> **WHAT IS ASKED**: Write out the data below in full, unchanged, minus the images.

> **PROVIDED DATA**:
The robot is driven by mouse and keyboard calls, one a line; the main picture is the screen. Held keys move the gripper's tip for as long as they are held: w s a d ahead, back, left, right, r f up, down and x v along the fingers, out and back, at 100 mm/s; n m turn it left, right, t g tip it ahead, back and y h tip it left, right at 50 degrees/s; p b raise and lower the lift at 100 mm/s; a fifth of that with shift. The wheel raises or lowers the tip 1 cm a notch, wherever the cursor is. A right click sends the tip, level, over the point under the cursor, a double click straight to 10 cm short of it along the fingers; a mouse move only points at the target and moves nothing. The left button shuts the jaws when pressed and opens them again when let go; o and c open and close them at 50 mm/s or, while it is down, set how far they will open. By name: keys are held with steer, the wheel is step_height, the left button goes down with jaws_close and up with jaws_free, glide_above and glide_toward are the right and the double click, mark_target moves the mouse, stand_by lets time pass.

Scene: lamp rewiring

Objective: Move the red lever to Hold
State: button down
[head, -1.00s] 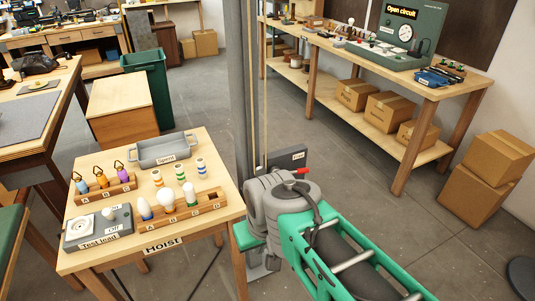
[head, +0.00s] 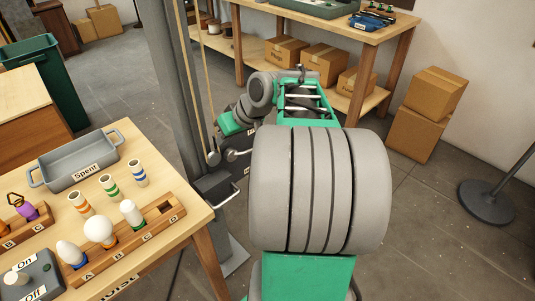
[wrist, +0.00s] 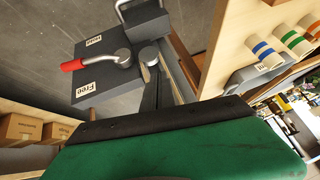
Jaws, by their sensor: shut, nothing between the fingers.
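The red lever (wrist: 73,65) sticks out to the left from a grey round hub (wrist: 122,57) on a dark hoist box (wrist: 140,15) in the wrist view. Its red grip lies between the "Hold" label (wrist: 94,41) and the "Free" label (wrist: 86,88). In the head view its grey shank (head: 241,152) shows, and the red grip is hidden behind my arm. My gripper (wrist: 149,56) is shut and empty. Its fingertips are close beside the hub, on the side away from the red grip; I cannot tell if they touch. The gripper also shows in the head view (head: 213,157).
The hoist post (head: 180,90) with its rope stands right by my gripper. The bulb table (head: 150,225), with the Spent tray (head: 80,165) and bulb rack (head: 128,235), is at left. A workbench with boxes (head: 325,65) stands behind.

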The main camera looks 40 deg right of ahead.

> **TASK ANSWER**:
The robot is driven by mouse and keyboard calls, one a line; the main picture is the screen. Held keys move the gripper's tip for as long as they are held: w s a d ahead, back, left, right, r f up, down and x v along the fingers, out and back, at 100 mm/s; n m turn it left, right, t g tip it ahead, back and y h tip it left, right at 50 degrees/s; p b raise and lower the lift at 100 mm/s; a fifth of that with shift. The wheel raises or lowers the tip 1 cm a notch, wherever the cursor is. A right click sends the tip, level, over the point under the cursor, a double click straight to 10 cm short of it along the fingers; a mouse move only points at the target and moves nothing. The left button shuts the jaws when pressed and opens them again when let go; o and c open and close them at 50 mm/s or, while it is down, set how far they will open. By name: keys are held with steer, the wheel is step_height, the left button goes down with jaws_close and up with jaws_free, glide_above and glide_toward are the right and the double click, mark_target moves the mouse, stand_by lets time pass.

Scene: lamp rewiring

Objective: Move the red lever to Hold
State: button down
[head, -1.00s] 
[head, +0.00s] 
[wrist, +0.00s] 
Jaws, by their sensor: shut, nothing between the fingers.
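The red lever (wrist: 73,65) sticks out to the left from a grey round hub (wrist: 122,57) on a dark hoist box (wrist: 140,15) in the wrist view. Its red grip lies between the "Hold" label (wrist: 94,41) and the "Free" label (wrist: 86,88). In the head view its grey shank (head: 241,152) shows, and the red grip is hidden behind my arm. My gripper (wrist: 149,56) is shut and empty. Its fingertips are close beside the hub, on the side away from the red grip; I cannot tell if they touch. The gripper also shows in the head view (head: 213,157).
The hoist post (head: 180,90) with its rope stands right by my gripper. The bulb table (head: 150,225), with the Spent tray (head: 80,165) and bulb rack (head: 128,235), is at left. A workbench with boxes (head: 325,65) stands behind.

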The main camera looks 40 deg right of ahead.

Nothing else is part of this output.